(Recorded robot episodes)
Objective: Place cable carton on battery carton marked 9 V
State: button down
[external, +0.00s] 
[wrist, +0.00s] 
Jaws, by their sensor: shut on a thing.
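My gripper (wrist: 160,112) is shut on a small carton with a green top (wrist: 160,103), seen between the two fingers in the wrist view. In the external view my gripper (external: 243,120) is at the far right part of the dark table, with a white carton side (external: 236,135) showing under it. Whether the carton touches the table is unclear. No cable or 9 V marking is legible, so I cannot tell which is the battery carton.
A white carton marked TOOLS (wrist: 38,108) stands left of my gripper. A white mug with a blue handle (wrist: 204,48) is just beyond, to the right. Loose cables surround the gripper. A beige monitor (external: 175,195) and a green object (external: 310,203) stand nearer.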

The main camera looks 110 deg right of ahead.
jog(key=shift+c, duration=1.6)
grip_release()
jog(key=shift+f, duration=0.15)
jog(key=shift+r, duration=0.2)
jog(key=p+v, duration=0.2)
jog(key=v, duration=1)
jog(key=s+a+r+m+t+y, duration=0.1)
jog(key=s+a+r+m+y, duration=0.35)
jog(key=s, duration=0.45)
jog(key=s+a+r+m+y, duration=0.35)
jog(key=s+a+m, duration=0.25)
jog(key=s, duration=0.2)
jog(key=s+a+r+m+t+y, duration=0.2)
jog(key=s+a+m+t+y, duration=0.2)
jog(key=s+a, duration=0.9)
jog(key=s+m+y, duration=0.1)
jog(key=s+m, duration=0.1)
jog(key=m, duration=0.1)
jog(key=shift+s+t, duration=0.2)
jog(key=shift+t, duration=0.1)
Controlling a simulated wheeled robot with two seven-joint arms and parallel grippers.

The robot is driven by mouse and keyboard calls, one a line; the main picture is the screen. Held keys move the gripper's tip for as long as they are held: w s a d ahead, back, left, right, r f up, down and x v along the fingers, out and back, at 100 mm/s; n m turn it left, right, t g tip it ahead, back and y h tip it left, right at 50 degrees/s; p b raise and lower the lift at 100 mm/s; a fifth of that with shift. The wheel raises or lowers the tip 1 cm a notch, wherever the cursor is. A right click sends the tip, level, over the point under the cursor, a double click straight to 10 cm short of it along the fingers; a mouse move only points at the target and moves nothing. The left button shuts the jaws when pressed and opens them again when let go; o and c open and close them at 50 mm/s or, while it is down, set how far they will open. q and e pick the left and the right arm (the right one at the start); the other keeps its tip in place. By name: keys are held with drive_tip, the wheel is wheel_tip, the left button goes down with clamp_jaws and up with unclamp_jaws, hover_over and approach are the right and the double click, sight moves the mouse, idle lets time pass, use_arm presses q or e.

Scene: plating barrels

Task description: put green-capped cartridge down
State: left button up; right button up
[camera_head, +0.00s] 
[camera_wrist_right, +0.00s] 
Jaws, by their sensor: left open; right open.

WORK TO BE COMPLETED: Retype the listing exactly, in full.

TASK ANSWER:
Objective: Place cable carton on battery carton marked 9 V
State: button down
[external, +0.00s] 
[wrist, +0.00s] 
Jaws, by their sensor: shut on a thing.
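My gripper (wrist: 160,112) is shut on a small carton with a green top (wrist: 160,103), seen between the two fingers in the wrist view. In the external view my gripper (external: 243,120) is at the far right part of the dark table, with a white carton side (external: 236,135) showing under it. Whether the carton touches the table is unclear. No cable or 9 V marking is legible, so I cannot tell which is the battery carton.
A white carton marked TOOLS (wrist: 38,108) stands left of my gripper. A white mug with a blue handle (wrist: 204,48) is just beyond, to the right. Loose cables surround the gripper. A beige monitor (external: 175,195) and a green object (external: 310,203) stand nearer.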

The main camera looks 110 deg right of ahead.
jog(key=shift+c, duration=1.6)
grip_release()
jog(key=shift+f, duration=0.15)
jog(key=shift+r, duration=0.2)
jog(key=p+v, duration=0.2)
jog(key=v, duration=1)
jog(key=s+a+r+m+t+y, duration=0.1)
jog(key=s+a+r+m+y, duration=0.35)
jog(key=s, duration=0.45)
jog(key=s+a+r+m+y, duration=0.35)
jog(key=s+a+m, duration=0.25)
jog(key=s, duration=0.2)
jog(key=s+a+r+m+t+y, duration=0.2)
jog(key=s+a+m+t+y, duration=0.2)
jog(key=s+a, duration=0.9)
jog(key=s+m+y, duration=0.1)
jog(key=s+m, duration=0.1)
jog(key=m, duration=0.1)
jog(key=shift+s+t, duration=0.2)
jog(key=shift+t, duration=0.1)
Controlling a simulated wheeled robot with two seven-joint arms and parallel grippers.

The robot is driven by mouse and keyboard calls, one a line; the main picture is the screen. Held keys move the gripper's tip for as long as they are held: w s a d ahead, back, left, right, r f up, down and x v along the fingers, out and back, at 100 mm/s; n m turn it left, right, t g tip it ahead, back and y h tip it left, right at 50 degrees/s; p b raise and lower the lift at 100 mm/s; a fifth of that with shift. The wheel raises or lowers the tip 1 cm a notch, wherever the cursor is. A right click sends the tip, level, over the point under the cursor, a double click straight to 10 cm short of it along the fingers; a mouse move only points at the target and moves nothing. The left button shuts the jaws when pressed and opens them again when let go; o and c open and close them at 50 mm/s or, while it is down, set how far they will open. q and e pick the left and the right arm (the right one at the start); the other keeps its tip in place. By name: keys are held with drive_tip, the wheel is wheel_tip, the left button goes down with clamp_jaws and up with unclamp_jaws, hover_over and approach are the right and the double click, sight moves the mouse, idle lets time pass, use_arm presses q or e.

Scene: plating barrels

Task description: put green-capped cartridge down
State: left button up; right button up
[camera_head, +0.00s] 
[camera_wrist_right, +0.00s] 
Jaws, by their sensor: left open; right open.

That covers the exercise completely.